November 22, 2008

,   |  

La Perdida

Written by Jessica Abel
Illustrated by Jessica Abel
Pantheon Books

I think if I remember correctly, I read about this one in the New York Times Book Review, which will occasionally step off its high horse and talk about things aren't the books everyone's supposed to be reading but never get around to. (Love ya, NYT, I'll review a book for you anytime, just call, okay? You have my cell, right?)

Abel is yet another great cartoonist working in the non capes genre that I've finally found and now want to get my arms around, though the further I dig, the further it grows. This book is the story of a young woman from Chicago, who after years of being estranged from her father's Mexican heritage, decides on a whim to visit Mexico, planning to mooch off her on again, off again rich ex boyfriend for a bit and take in the sights. She ends up taking in a lot more, and stays far past her legal expiration date. Things are cool for awhile, as Carla immerses herself in what she thinks are everything that makes Mexico great, rejecting any and all ties to her old life. But it's not as easy as all that, and after a visit from her brother, who never tried to be anything he isn't, Carla starts to see things about the world around her. But by then it may just be far too late, as Carla's choices catch up to her. Will she lose it all, or can this ex-pat find herself in time? I've read the book, and I'm not sure I know the answer.

This is truly a graphic novel, clocking in at about 250 pages of dense text, made worse by the only minor quibble I had, namely the decision to keep changing how to translate the speakers. The lettering is already jumbled in reduction, and the boxes of translation and brackets only make this more of a problem. However, that's nothing in comparison to this very good story that shows us that trying to imitate others, whether they're famous beat writers or drug-using/dealing socialists, is never a safe bet. Carla stands in for anyone who's thought that they could fit in by trying to be that which they're not, and while very few of us ever have such a violent consequence for their folly, I think we can all agree that down this path lies madness. That's part of why this works so well for me--we know it's not going to be smooth sailing for Carla, even without the foreshadowing of the first few pages. Still, Abel's story draws us in, little by little, until we can't possibly see a way out for Carla, even though it's been staring her--and us--right in the face.

Carla makes a mistake we do, too--assuming things are different just because the surroundings are different. In the end, it's about how you relate to the world, not which world you're in. It's a lesson Abel teaches us through Carla, though it never feels like a lesson because the writing is so good.

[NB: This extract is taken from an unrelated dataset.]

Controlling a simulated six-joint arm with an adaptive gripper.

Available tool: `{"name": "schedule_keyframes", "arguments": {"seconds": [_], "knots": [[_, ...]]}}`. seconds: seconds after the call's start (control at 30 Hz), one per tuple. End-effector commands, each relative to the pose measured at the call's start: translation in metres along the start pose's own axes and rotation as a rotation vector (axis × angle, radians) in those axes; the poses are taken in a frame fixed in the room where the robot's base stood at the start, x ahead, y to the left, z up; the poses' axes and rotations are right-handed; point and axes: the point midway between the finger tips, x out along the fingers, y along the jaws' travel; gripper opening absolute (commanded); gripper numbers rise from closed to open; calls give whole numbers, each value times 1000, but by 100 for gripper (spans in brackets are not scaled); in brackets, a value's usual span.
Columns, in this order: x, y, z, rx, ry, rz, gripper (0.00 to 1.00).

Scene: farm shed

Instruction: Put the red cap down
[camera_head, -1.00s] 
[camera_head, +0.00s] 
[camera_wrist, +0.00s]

I haven't said much about the art, and that's no slight on Abel's penciling. She does a good job of taking advantage of shading, hairstyle, and repeated clothing to keep us abreast of our cast. I never had to flip back and say, "who's that again?" which is a problem I run into from time to time in this genre. The style is straightforward, with Abel using subtle turns of the head or body language to indicate emotion or to punctuate meaning.

This is one of the best graphic novels I've read this year, and I recommend it to anyone, even those who aren't much for panel-patter. Maybe the New York Times Book Review knows when to include comics, after all.